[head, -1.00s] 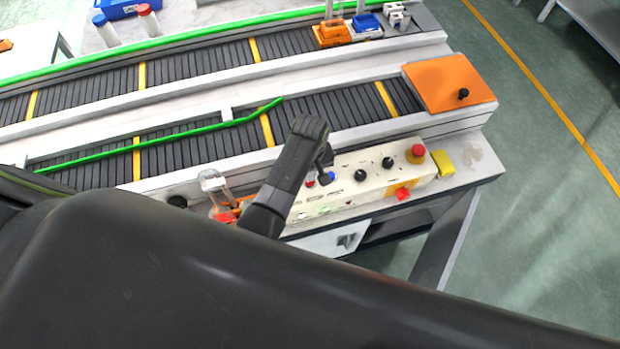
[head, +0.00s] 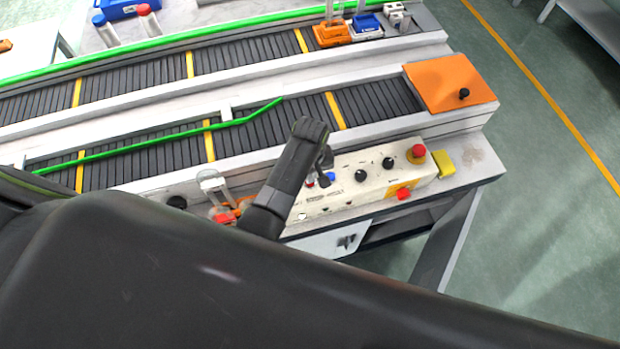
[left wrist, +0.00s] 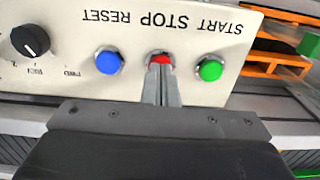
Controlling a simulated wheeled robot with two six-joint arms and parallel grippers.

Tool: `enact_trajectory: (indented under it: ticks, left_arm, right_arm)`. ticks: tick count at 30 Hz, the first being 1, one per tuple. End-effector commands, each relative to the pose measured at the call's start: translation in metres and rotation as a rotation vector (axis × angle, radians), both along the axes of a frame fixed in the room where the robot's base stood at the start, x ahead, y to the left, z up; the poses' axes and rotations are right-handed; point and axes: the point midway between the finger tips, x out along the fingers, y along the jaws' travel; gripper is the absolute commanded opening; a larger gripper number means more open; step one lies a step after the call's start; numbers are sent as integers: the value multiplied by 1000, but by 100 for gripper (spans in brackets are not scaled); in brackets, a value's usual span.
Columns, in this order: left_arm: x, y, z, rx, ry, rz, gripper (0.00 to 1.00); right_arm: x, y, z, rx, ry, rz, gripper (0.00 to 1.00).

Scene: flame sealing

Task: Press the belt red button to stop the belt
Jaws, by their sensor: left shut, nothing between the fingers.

Short exercise | Output precisely the lines in the material above from the line containing "[head, +0.00s]" through its last line, and omit pictures.

Output |
[head, +0.00s] 
[left wrist, +0.00s] 
Controlling a simulated wheeled robot with two six-joint arms and parallel grippers.

Tool: `enact_trajectory: (indented under it: ticks, left_arm, right_arm)`. ticks: tick count at 30 Hz, the first being 1, one per tuple. End-effector commands, each relative to the pose measured at the call's start: translation in metres and rotation as a rotation vector (axis × angle, radians), both along the axes of a frame fixed in the room where the robot's base stood at the start, x ahead, y to the left, z up; the poses' axes and rotations are right-handed; point and axes: the point midway between the finger tips, x out along the fingers, y along the jaws' travel; gripper is the absolute commanded opening; a larger gripper number means more open; step one lies a step after the call's start; numbers are sent as integers: the value multiplied by 1000, but by 100 for gripper (spans in brackets are not scaled); in brackets, a value's usual span.
Columns, in this order: left_arm: x, y, z, rx, ry, rz, gripper (0.00 to 1.00); right_arm: x, y, z, rx, ry, rz, gripper (0.00 to 1.00).

Scene: flame sealing

Task: Press the belt red button to stop the belt
Jaws, by their sensor: left shut, nothing between the fingers.

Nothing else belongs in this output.